Ibn Batuta describes the Tartar waggon in which he travelled to Sarai as mounted on four great wheels, and drawn by two or more horses:—
“On the waggon is put a sort of pavilion of wands laced together with narrow thongs. It is very light, and is covered with felt or cloth, and has latticed windows, so that the person inside can look out without being seen. He can change his position at pleasure, sleeping or eating, reading or writing, during the journey.” These waggons were sometimes of enormous size. Rubruquis declares that he measured between the wheel-tracks of one and found the interval to be 20 feet. The axle was like a ship’s mast, and twenty-two oxen were yoked to the waggon, eleven abreast. (See opposite cut.) He describes the huts as not usually taken to pieces, but carried all standing. The waggon just mentioned carried a hut of 30 feet diameter, for it projected beyond the wheels at least 5 feet on either side. In fact, Carpini says explicitly, “Some of the huts are speedily taken to pieces and put up again; such are packed on the beasts. Others cannot be taken to pieces, but are carried bodily on the waggons.
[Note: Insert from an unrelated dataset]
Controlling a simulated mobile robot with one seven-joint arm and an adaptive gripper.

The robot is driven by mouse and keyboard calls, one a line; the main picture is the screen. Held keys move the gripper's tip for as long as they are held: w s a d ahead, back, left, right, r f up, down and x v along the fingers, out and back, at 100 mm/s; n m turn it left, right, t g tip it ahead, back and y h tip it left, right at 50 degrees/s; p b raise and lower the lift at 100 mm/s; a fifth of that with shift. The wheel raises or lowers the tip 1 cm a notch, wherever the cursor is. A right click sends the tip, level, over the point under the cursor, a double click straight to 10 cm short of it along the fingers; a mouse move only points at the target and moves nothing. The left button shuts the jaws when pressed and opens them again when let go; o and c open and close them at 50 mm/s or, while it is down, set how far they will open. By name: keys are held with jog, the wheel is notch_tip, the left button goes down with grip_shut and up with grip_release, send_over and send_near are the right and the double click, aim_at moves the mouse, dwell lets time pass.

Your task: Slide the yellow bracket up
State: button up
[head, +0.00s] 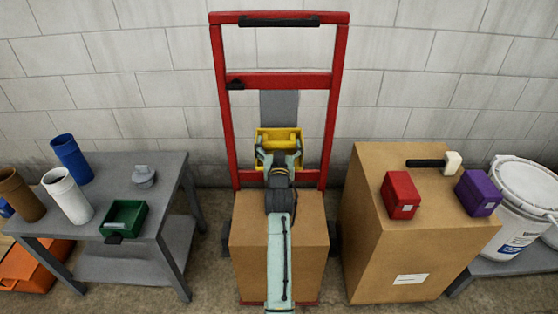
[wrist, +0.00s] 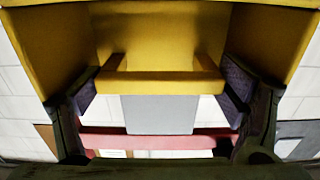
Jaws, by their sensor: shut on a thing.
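The yellow bracket (head: 279,134) sits on a grey vertical plate (head: 279,106) between the uprights of a red hand truck. In the wrist view the bracket (wrist: 160,30) fills the top, with a yellow handle bar (wrist: 162,83) in front of the grey plate (wrist: 160,114). My gripper (head: 279,160) is at the bracket's lower front. In the wrist view my gripper's dark finger pads (wrist: 162,88) are at the two ends of the handle, shut on it. My arm hides the area below the bracket in the head view.
The red hand truck (head: 338,95) holds a cardboard box (head: 250,255) low down. At right, a larger box (head: 400,240) carries a red box (head: 400,195), a purple box (head: 478,193) and a mallet (head: 440,162). A grey table (head: 165,185) with cups stands left.

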To carry the smaller tents on a waggon one ox may serve; for the larger ones three oxen or four, or even more, according to the size.” The carts that were used to transport the Tartar valuables were covered with felt soaked in tallow or ewe’s milk, to make them waterproof. The tilts of these were rectangular, in the form of a large trunk. The carts used in Kashgar, as described by Mr. Shaw, seem to resemble these latter. (I. B. II. 381-382; Rub. 221; Carp. 6, 16.)
The words of Herodotus, speaking generally of the Scyths, apply perfectly to the Mongol hordes under Chinghiz: “Having neither cities nor forts, and carrying their dwellings with them wherever they go; accustomed, moreover, one and all, to shoot from horseback; and living not by husbandry but on their cattle, their waggons the only houses that they possess, how can they fail of being unconquerable?” (Bk. IV. ch. 46, p. 41, Rawlins.) Scythian prisoners in their waggons are represented on the Column of Theodosius at Constantinople; but it is difficult to believe that these waggons, at least as figured in Banduri, have any really Scythian character.
It is a curious fact that the practice of carrying these yurts or felt tents upon waggons appears to be entirely obsolete in Mongolia. Mr. Ney Elias writes: “I frequently showed your picture [that opposite] to Mongols, Chinese, and Russian border-traders, but none had ever seen anything of the kind. The only cart I have ever seen used by Mongols is a little low, light, roughly-made bullock-dray, certainly of Chinese importation.” The old system would, however, appear to have been kept up to our own times by the Nogai Tartars, near the Sea of Azof. (See note from Heber, in Clark’s Travels, 8vo ed. I. 440, and Dr. Clark’s vignette at p. 394 in the same volume.)